TASK DESCRIPTION:
Count the lines below that contain the word "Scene" and give only the number.
■ ■ ■ ■
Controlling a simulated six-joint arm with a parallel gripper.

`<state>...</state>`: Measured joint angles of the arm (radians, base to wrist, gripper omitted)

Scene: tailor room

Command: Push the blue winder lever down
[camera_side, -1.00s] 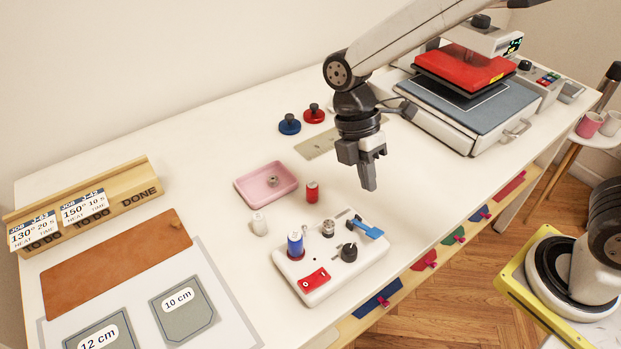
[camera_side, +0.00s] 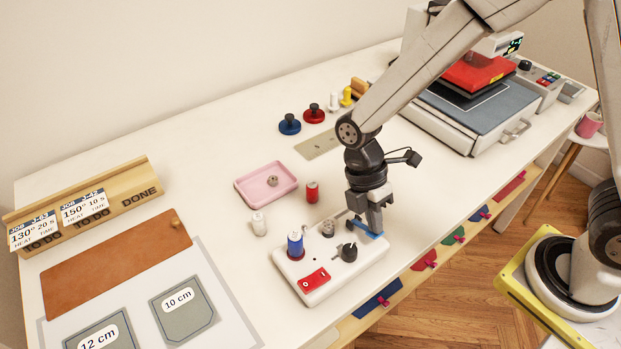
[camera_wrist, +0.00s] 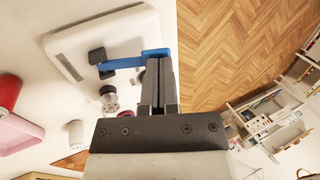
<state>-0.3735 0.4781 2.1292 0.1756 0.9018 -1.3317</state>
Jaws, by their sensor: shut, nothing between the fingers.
■ ■ ■ ■
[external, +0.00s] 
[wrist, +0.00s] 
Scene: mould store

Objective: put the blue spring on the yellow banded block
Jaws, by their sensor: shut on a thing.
■ ■ ■ ■
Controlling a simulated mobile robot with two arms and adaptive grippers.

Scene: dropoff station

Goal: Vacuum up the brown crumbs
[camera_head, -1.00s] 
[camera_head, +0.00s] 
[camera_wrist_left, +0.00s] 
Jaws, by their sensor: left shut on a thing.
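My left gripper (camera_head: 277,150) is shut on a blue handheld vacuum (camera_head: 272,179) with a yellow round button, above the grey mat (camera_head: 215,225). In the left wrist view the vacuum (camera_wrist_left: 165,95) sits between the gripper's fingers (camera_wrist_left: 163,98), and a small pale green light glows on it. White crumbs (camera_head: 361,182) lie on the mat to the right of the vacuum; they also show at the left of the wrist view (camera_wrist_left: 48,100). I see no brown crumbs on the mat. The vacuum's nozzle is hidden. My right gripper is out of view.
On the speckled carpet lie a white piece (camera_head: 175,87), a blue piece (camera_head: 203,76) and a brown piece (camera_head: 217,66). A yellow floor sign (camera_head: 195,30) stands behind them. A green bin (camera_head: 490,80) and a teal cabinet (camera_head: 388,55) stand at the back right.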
■ ■ ■ ■
OUTPUT OF THE EXERCISE:
3